:: YOUR OBJECTIVE ::
Check each line of the listing, and copy it if it contains the word "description".

:: DATA PROVIDED ::
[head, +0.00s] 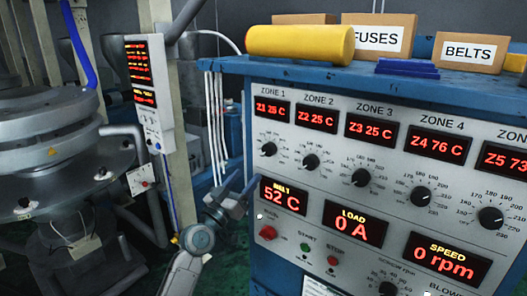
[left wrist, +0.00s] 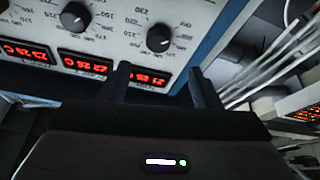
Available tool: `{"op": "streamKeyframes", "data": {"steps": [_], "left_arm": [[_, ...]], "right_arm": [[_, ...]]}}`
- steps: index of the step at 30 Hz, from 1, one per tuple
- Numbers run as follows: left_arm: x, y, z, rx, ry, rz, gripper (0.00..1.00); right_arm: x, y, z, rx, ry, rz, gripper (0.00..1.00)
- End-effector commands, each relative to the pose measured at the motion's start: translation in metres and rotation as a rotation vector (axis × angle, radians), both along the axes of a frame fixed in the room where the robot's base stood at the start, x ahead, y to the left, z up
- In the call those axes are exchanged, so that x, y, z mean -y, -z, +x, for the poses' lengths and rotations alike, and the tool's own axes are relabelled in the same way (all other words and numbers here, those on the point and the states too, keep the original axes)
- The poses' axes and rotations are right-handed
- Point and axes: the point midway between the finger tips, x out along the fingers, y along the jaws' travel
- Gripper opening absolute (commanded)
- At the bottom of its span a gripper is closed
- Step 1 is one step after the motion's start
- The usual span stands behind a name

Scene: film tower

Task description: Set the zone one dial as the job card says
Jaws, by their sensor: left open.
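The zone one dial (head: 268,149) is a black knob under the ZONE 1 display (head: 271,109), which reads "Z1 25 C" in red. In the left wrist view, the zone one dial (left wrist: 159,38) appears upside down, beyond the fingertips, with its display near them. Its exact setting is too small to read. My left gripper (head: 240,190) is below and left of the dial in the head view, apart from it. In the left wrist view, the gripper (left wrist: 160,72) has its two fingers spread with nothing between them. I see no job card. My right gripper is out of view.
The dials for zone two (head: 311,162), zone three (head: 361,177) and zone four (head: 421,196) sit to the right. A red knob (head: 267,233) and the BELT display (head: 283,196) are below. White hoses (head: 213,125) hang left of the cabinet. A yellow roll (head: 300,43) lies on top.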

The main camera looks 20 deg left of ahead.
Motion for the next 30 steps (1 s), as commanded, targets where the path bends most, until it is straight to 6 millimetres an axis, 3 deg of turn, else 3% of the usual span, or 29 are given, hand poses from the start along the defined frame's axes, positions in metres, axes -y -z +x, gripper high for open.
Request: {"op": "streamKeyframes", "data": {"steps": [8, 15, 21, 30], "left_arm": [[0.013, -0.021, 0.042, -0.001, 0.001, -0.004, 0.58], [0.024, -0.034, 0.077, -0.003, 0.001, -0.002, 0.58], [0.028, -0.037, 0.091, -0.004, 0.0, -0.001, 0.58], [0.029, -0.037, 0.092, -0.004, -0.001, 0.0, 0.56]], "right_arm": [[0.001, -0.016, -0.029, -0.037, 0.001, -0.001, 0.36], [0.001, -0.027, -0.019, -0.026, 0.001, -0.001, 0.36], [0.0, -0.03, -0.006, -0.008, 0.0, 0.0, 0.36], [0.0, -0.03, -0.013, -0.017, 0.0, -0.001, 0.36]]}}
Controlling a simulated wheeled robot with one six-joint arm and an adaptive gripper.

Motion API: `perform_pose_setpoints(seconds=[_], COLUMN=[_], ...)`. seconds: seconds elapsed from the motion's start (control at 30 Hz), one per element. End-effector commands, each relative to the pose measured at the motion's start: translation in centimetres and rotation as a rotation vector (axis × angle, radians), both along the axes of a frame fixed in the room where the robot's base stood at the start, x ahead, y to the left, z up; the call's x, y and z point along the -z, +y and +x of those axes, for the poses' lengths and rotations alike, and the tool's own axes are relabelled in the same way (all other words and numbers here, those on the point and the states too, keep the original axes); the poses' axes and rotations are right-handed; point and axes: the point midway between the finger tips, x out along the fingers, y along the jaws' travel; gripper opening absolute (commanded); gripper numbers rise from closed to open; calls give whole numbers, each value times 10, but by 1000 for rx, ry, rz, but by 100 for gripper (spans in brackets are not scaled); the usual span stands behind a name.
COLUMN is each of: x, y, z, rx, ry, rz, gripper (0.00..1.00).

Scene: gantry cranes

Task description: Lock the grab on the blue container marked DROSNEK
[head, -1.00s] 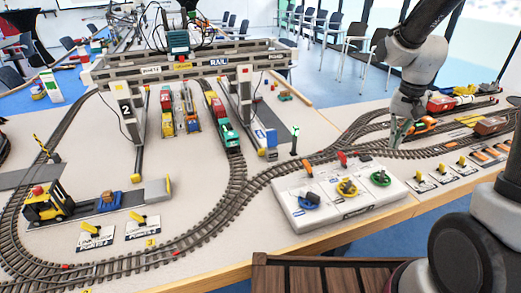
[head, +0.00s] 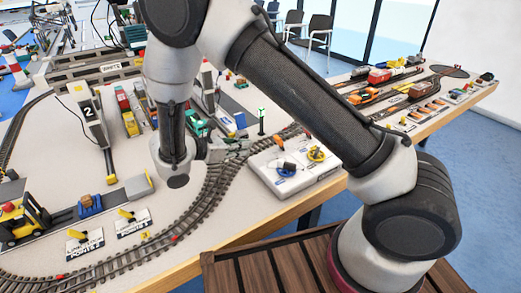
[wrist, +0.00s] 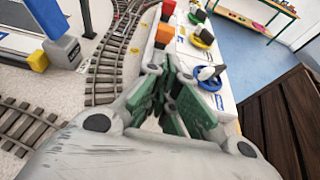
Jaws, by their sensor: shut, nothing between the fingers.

==

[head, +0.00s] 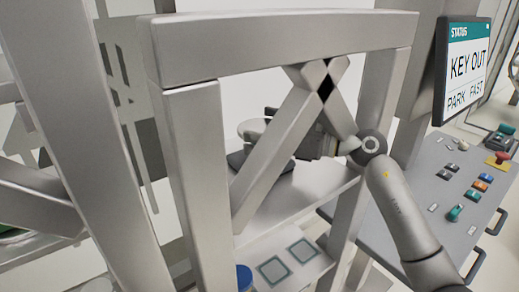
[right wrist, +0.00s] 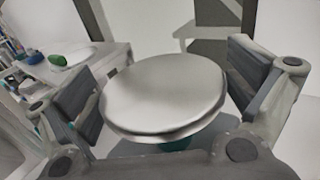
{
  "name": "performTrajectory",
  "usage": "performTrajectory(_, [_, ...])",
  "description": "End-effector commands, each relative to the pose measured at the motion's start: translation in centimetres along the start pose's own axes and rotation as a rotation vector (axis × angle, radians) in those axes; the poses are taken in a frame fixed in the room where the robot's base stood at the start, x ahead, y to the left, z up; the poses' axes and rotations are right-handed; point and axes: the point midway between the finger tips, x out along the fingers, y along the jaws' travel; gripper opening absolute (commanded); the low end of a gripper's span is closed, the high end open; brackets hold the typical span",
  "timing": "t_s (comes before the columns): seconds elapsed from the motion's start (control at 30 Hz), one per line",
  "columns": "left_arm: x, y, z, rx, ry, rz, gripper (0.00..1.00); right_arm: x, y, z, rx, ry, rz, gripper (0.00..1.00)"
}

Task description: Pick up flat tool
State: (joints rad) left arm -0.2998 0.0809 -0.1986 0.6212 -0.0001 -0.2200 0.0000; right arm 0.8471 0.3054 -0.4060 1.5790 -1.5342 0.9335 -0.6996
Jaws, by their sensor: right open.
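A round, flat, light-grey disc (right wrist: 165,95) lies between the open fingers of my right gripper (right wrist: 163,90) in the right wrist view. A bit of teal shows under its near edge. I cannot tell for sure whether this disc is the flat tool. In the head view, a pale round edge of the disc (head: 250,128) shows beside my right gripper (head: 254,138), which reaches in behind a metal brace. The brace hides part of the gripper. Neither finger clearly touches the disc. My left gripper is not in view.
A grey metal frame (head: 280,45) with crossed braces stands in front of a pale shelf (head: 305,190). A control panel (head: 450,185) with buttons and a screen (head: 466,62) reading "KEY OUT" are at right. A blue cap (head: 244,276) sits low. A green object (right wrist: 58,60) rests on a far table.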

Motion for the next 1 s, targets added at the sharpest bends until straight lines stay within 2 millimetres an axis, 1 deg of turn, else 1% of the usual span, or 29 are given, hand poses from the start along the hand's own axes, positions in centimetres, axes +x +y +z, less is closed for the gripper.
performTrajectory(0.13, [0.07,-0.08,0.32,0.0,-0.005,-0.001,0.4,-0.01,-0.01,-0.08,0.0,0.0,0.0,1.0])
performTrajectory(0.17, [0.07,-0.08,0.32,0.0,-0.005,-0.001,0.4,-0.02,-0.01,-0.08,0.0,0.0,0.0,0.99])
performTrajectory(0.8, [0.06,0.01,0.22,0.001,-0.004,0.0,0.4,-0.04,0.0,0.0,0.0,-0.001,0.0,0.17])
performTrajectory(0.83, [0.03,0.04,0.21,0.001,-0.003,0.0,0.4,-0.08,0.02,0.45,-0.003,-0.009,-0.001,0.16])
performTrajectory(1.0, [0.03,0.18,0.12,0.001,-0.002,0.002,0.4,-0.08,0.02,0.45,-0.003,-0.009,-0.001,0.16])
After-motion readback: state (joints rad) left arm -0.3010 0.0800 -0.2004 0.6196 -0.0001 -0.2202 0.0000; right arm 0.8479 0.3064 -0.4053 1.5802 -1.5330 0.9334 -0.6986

:: EXERCISE RESULT ::
Task description: Set the zone one dial as the job card says
Task description: Lock the grab on the blue container marked DROSNEK
  "description": "End-effector commands, each relative to the pose measured at the motion's start: translation in centimetres along the start pose's own axes and rotation as a rotation vector (axis × angle, radians) in those axes; the poses are taken in a frame fixed in the room where the robot's base stood at the start, x ahead, y to the left, z up; the poses' axes and rotations are right-handed; point and axes: the point midway between the finger tips, x out along the fingers, y along the jaws' travel; gripper opening absolute (commanded); the low end of a gripper's span is closed, the high end open; brackets hold the typical span",
Task description: Pick up flat tool

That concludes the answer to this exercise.